When Nina Belle was a child, annual photos with Santa Claus were a family tradition. When she had a daughter, she assumed the tradition would continue.
As the mom from Australia wrote on her blog, Judgy Mummy, she’d always planned to take Santa photos with her children:
The childhood tradition of taking a photo with Santa was something I always looked forward to. I thought it was so cute when a photo would pop up on my Instagram feed of a family wearing matching Christmas outfits alongside Santa.
For their daughter’s first Christmas, Belle raised the issue of taking Santa photos and was astonished to find that her husband was completely opposed to the idea. She wrote:
When I casually raised it with him I was not prepared for his answer. “I’m not letting my daughter sit on some creepy old man’s lap!”, he declared. “Please do not take her,” he pleaded.
Thinking their daughter was too young and too shy of strangers to make an issue of it, Belle didn’t push the issue.
However, now that their little girl is 2 years old and no longer afraid of the stranger with a beard, Belle found herself in an awkward position. At the mall with a child clearly in awe of Santa, Belle had to fend off the offer of a Christmas photo:
She stood there and stared at him for a good five minutes. The photographer asked, “So would she like a photo with him?” “Oh no, her dad won’t allow her to take a photo with Santa,” I responded. She looked at me blankly. Realizing that it was probably a confusing statement I added: “I don’t know why… he just doesn’t like it.”

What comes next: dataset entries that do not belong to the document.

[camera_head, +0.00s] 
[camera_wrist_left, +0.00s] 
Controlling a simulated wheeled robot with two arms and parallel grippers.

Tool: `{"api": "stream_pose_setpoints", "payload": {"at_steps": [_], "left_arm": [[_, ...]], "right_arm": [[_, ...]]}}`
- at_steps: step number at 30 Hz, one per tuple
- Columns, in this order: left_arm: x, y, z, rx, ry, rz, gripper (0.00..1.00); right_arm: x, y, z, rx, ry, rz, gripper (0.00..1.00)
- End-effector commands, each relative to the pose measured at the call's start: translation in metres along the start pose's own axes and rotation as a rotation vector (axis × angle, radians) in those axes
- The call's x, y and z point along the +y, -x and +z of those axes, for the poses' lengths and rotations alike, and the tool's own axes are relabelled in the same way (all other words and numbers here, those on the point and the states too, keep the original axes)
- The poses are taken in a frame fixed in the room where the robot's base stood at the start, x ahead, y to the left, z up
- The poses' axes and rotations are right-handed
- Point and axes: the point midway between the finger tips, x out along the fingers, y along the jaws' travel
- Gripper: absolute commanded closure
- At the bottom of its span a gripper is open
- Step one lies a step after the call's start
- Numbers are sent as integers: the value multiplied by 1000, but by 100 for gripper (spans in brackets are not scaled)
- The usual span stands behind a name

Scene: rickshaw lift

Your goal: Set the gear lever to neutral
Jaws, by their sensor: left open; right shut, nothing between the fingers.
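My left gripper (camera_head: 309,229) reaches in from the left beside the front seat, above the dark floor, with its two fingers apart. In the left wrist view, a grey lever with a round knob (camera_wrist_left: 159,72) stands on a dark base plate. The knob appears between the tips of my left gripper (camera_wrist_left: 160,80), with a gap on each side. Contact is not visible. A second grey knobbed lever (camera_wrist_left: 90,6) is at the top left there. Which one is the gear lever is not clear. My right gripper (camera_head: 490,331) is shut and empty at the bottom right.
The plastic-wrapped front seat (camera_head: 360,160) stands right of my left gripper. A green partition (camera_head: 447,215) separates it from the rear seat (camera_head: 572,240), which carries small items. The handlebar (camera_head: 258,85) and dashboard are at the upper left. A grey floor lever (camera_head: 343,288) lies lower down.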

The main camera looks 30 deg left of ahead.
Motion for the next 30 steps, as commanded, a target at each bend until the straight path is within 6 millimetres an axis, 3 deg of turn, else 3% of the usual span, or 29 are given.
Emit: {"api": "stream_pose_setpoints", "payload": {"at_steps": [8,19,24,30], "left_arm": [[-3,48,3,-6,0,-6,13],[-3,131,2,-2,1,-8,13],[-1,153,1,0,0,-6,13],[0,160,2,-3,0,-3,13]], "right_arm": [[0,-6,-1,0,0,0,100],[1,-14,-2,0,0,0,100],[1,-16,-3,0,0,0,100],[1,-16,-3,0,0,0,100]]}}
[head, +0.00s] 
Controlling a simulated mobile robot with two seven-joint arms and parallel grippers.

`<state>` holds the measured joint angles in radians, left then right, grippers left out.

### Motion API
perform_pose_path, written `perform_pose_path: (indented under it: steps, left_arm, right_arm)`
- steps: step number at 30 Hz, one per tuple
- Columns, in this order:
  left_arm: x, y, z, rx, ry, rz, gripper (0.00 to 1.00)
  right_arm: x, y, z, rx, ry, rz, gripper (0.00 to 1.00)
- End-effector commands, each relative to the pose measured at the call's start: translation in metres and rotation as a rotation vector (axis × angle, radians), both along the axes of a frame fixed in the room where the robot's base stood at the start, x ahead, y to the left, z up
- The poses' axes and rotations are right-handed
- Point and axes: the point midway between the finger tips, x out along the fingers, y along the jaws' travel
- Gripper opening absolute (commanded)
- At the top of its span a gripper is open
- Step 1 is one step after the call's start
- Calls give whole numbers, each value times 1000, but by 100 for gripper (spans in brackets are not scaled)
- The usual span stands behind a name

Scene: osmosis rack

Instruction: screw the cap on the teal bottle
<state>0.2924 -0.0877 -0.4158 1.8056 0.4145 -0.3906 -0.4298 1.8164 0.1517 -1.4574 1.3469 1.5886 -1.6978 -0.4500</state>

While Belle blamed her husband for the Santa photo ban, after thinking about it, she realized that she agreed with his opinion that “it’s creepy.”
Noting that “I wouldn’t let my child sit on a random man’s lap ever,” Belle pointed out that she teaches her child about both “stranger danger” and “appropriate physical contact.” Moreover, she believes in having others request “consent when approaching babies and children for cuddles and affection.”
Holiday tradition isn’t enough of a reason to do something she believes compromises those rules:
So just because there is a man in a red suit doing it, is it all of a sudden OK? I guess the same rules should still apply.
While it isn’t necessary to sit on his lap for a photo, Belle isn’t in favor of a photo standing next to Santa, saying that her daughter is so small that the picture would be “unbalanced.”
Belle adds that this isn’t an issue with Santa, but with the concept of sitting on a stranger’s lap. She told Dearly:
“Since my story was published people have made suggestions that my husband could dress up as Santa and surprise my daughter at our home which is something we’re considering. My husband is quite comfortable with that.”
Not wanting to deprive her child of the wonder of Christmas, the mom has found a compromise she can get behind: sending a letter to the North Pole. The Australia Post has a program that ensures each letter received by December 15 will get a reply.
The U.S. Postal Service offers a similar service. Parents can include Santa’s “reply” and their child’s letter in the same envelope, sent to Santa’s Postmaster (in Anchorage, Alaska). Letters have to be received by December 15, and more details are available on the USPS website.